Imagine, if you will for a moment, what might happen if Pat Sharpe (in his "Fun House" years) took a picture of a Christmas Tree to the barbers and said "I want my hair to look like that". 

Yes. I just needed a bit of tinsel to finish it off. I'm not sure if I entirely managed to cover the sheer horror on my face but at this point I just wanted her to get the hell away from my head and so I thrust some money at her and showed her out. I suffer with that most British of all character traits - "The inability to complain about inadequate standards of service". I just thanked her for fear of her getting her best sharpest scissors out and making it even worse. Suffice to say we did not exchange details for any future hairdressing needs I might have had.  

My son, whilst trying extra hard to keep a grip on his oh, so, aching sides, described the look as a "blonde Noel Fielding". I was unamused. I went and washed it again myself to try and see if I could style it into something slightly less mullety, but no. It just got even worse. I went from Christmas Tree "fresh" to Christmas Tree "having been through the shredder after it's functional use has expired". 

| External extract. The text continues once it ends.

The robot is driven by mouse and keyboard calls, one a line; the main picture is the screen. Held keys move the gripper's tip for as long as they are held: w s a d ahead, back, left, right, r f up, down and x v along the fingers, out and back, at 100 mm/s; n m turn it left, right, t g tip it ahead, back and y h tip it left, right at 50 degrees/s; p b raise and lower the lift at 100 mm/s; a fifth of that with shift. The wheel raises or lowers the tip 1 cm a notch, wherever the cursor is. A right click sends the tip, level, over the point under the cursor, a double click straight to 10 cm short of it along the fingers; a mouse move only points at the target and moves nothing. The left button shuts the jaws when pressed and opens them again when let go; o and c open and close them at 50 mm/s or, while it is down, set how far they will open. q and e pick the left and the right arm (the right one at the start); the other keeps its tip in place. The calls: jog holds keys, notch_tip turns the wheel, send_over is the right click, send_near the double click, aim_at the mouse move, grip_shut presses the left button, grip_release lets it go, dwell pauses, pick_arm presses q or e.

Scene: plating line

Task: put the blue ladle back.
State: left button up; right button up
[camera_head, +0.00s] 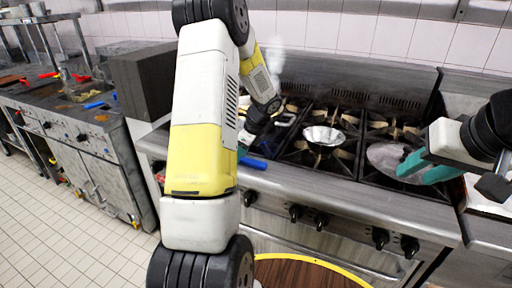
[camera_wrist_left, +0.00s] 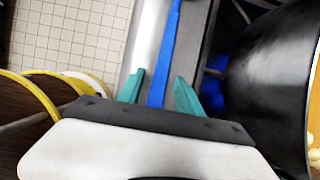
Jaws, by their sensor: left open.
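A long blue handle (camera_wrist_left: 160,70), which looks like the blue ladle's, runs between the two teal fingers of my left gripper (camera_wrist_left: 160,78) in the left wrist view. The fingers are open, with a gap on both sides of the handle. In the head view a blue handle (camera_head: 253,163) shows at the stove's front edge, beside my left gripper (camera_head: 243,149), which my own arm mostly hides. The ladle's bowl cannot be made out. My right gripper (camera_head: 428,170) is at the right, over a grey pan; its finger gap cannot be seen clearly.
The stove (camera_head: 330,190) carries a metal bowl (camera_head: 323,137) and the grey pan (camera_head: 385,157). A dark pot (camera_wrist_left: 270,85) stands close to the right of my left gripper, with another blue item (camera_wrist_left: 214,84) beside it. A left counter (camera_head: 70,112) holds red and blue utensils.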

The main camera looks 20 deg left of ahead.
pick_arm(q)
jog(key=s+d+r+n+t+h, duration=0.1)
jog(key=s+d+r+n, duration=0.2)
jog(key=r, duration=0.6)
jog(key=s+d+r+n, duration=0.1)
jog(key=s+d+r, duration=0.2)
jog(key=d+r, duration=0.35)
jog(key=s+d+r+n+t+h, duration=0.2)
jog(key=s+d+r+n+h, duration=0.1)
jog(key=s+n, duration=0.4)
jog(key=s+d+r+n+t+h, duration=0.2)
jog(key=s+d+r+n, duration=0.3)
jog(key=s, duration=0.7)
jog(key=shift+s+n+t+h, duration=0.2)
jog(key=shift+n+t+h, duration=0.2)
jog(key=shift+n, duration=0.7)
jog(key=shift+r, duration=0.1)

I did the only thing I could do. I went and got a tonne of hair wax stuff, and welded the whole thing down to my head in the style of a 1920's androgynous lesbian, save for the pinstripe suit and monocle. 

It wasn't much of an improvement but at least the kids weren't trying to decorate me and wrap fairy lights around my head. 

I was already in a scowling mess due to the financial catastrophe, but now I was skint AND looked two months too festive. Husband said I should just go to the salon the next morning and get it sorted but I refused as the cost of that would be at the cost of something else, like food. 

But the sense of impending doom about what was to come would just not shift. From previously simply being scared to step into the next part of my life, I was now actively scrabbling backwards to avoid it. You can't turn 40 with terrible hair. You just can't. It's not right.